▶ GIVEN TASK
Beginning with the line that contains "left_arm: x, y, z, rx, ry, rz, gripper" and ending with the line that contains "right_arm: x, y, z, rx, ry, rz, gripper", reproduce each line exactly; include both and add nothing.

**** THE DATA ****

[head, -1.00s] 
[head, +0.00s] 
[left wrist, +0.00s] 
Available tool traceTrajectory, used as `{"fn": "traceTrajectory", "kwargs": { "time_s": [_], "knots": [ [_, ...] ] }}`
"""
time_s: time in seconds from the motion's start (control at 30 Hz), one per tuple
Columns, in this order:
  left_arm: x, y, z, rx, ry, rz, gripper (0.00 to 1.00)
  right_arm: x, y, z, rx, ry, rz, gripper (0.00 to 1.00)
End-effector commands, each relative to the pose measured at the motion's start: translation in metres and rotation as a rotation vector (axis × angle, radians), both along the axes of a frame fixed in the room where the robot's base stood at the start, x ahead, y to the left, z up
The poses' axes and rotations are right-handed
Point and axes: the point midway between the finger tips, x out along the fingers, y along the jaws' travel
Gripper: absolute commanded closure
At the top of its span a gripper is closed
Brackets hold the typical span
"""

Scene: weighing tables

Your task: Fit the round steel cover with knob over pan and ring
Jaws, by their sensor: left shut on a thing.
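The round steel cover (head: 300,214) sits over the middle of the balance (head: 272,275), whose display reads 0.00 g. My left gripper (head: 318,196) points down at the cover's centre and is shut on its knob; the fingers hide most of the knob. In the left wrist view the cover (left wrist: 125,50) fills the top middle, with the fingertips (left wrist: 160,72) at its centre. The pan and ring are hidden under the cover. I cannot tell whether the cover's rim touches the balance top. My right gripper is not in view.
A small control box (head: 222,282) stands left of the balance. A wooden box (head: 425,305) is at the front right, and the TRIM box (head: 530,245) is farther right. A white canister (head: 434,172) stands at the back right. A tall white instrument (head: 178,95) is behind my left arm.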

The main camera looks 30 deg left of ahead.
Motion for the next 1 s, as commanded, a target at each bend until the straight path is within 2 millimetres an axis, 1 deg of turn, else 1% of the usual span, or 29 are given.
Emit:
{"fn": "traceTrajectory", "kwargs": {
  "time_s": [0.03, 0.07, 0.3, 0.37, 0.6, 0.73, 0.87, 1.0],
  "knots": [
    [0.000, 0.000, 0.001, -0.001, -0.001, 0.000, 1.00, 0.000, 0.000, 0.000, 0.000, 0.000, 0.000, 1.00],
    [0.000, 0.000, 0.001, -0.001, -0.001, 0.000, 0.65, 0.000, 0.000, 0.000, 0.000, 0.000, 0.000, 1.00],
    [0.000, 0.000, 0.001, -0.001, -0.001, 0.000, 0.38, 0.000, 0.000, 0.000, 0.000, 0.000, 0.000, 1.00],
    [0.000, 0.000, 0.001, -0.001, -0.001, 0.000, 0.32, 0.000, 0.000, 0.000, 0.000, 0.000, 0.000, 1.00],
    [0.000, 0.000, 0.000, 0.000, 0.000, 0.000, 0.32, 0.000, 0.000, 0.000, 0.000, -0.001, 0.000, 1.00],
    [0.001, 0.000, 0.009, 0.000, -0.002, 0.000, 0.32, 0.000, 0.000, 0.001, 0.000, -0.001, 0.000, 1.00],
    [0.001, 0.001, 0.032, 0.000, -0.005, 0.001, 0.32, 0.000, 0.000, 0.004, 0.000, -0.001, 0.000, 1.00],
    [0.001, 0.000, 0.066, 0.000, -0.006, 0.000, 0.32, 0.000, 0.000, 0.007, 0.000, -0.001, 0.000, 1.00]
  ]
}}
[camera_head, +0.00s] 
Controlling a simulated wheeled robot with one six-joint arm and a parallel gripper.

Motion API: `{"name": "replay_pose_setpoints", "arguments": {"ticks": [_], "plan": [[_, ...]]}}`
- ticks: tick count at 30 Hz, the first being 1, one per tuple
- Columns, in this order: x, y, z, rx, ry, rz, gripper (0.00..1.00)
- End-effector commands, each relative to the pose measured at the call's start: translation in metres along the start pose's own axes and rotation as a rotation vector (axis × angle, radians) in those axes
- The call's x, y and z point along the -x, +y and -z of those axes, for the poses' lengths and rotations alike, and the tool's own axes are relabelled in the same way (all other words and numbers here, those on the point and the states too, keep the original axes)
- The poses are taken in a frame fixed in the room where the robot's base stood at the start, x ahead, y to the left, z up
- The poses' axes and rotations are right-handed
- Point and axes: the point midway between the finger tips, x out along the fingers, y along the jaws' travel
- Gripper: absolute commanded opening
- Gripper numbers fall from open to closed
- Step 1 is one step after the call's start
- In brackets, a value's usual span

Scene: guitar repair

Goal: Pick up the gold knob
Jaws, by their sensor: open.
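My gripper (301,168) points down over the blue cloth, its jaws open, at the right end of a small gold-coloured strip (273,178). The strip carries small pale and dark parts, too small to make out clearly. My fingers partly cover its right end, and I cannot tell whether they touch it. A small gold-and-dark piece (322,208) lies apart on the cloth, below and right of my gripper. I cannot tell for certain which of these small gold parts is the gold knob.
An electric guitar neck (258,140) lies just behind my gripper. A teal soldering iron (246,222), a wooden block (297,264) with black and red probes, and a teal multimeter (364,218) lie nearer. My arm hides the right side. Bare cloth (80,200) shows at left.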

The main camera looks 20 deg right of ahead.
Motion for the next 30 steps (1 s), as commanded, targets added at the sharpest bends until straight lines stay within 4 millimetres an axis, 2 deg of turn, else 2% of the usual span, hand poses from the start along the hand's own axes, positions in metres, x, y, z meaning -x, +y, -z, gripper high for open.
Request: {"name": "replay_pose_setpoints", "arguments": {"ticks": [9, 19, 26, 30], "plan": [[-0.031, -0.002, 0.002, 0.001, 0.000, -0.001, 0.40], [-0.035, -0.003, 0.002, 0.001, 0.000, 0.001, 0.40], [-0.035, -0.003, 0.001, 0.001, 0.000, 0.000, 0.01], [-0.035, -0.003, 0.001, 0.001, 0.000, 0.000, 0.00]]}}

****

▶ RESULT
  left_arm: x, y, z, rx, ry, rz, gripper (0.00 to 1.00)
  right_arm: x, y, z, rx, ry, rz, gripper (0.00 to 1.00)

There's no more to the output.